Other answers have addressed some important reasons why Lockhart became a Ravenclaw, not a Slytherin, but there is one no one else has addressed. You hint at it here:

One part of wisdom or intelligence though, can also include an understanding of your limits and knowing when others are better suited to something - something Lockhart can't let happen. His ambition drives him to try to "fix" things best left to others (such as Harry's broken arm).

Both Slytherin and Ravenclaw are relatively intelligent Houses. (Draco Malfoy alludes to this when he says, before being sorted, that he hopes he'll be in Slytherin, although Ravenclaw wouldn't be too bad.) But they have different approaches to intelligence. Ravenclaws like knowledge for its own sake, not for what they can do with it. They don't care if they are studying something irrelevant to any practical purpose. Intelligent Slytherins may enjoy learning, but they want to be able to use what they learn. Ravenclaws are journey people; Slytherins are destination people.

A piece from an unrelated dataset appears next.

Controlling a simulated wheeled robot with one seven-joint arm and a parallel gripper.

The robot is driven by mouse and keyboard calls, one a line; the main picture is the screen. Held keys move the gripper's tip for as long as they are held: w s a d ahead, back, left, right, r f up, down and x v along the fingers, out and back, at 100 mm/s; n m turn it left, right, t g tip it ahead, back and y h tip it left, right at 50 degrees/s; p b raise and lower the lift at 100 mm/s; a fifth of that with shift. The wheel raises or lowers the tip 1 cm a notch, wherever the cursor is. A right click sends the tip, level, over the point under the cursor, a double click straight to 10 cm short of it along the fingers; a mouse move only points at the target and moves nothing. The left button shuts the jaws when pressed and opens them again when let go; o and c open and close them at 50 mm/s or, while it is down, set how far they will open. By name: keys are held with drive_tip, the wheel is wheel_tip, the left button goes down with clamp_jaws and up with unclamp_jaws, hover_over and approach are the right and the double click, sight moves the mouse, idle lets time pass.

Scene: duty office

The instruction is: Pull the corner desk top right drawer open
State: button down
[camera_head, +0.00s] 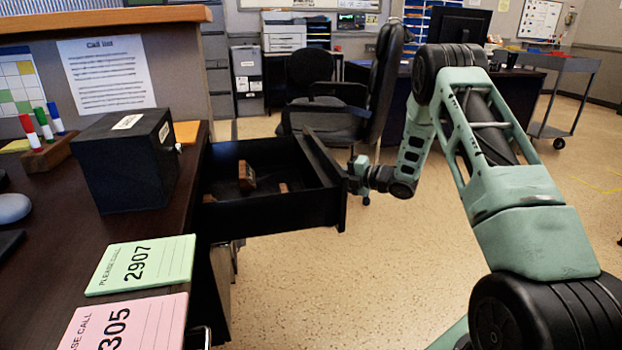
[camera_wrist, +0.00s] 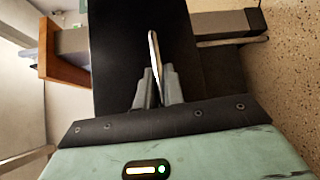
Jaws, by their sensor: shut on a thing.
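The black top right drawer (camera_head: 265,214) of the corner desk (camera_head: 60,243) stands pulled well out, with its inside showing in the head view. A few small brown objects (camera_head: 247,176) lie in it. My gripper (camera_head: 357,168) is at the outer side of the drawer front (camera_head: 322,170). In the wrist view my gripper (camera_wrist: 157,90) has its two fingers closed around the thin metal handle (camera_wrist: 154,50) on the dark drawer front (camera_wrist: 115,45). Most of the handle is hidden in the head view.
A black box (camera_head: 125,163), pen holder (camera_head: 45,152), green notepad (camera_head: 142,264) and pink notepad (camera_head: 130,322) are on the desk. An office chair (camera_head: 345,125) stands behind the drawer. The floor (camera_head: 400,280) to the right is clear.

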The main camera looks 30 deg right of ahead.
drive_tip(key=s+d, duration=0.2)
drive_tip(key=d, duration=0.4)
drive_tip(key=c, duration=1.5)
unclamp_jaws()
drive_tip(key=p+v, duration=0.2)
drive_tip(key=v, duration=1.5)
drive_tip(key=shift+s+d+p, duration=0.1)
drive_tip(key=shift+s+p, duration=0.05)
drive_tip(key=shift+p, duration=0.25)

As a result, Ravenclaw tends to produce eccentrics. Slytherin doesn't, partly because Slytherins are generally more self-aware than Ravenclaws. They want to stand out for their achievements, not for their individuality. So, while both Lockhart and Voldemort evidence signs of Narcissistic Personality Disorder, they exhibit NPD in House-specific ways. Lockhart exhibits it in a rather eccentric way--signing autographs with incredibly flamboyant pens. He is also relatively easygoing, which is typical of Ravenclaws (except when grades are at stake). Voldemort is not easygoing at all, and he doesn't care about signing autographs. They are of no practical value. He is vain, but he knows what his goals are, and he knows his capabilities. If Lockhart knew his capabilities, he would never have come to teach at Hogwarts.

Ambition alone will not put someone in Slytherin, because Dumbledore and Hermione Granger are both quite ambitious and ended up in Gryffindor. Lockhart's lack of self-awareness, eccentricities, and easygoing nature make him a better fit for Ravenclaw than Slytherin.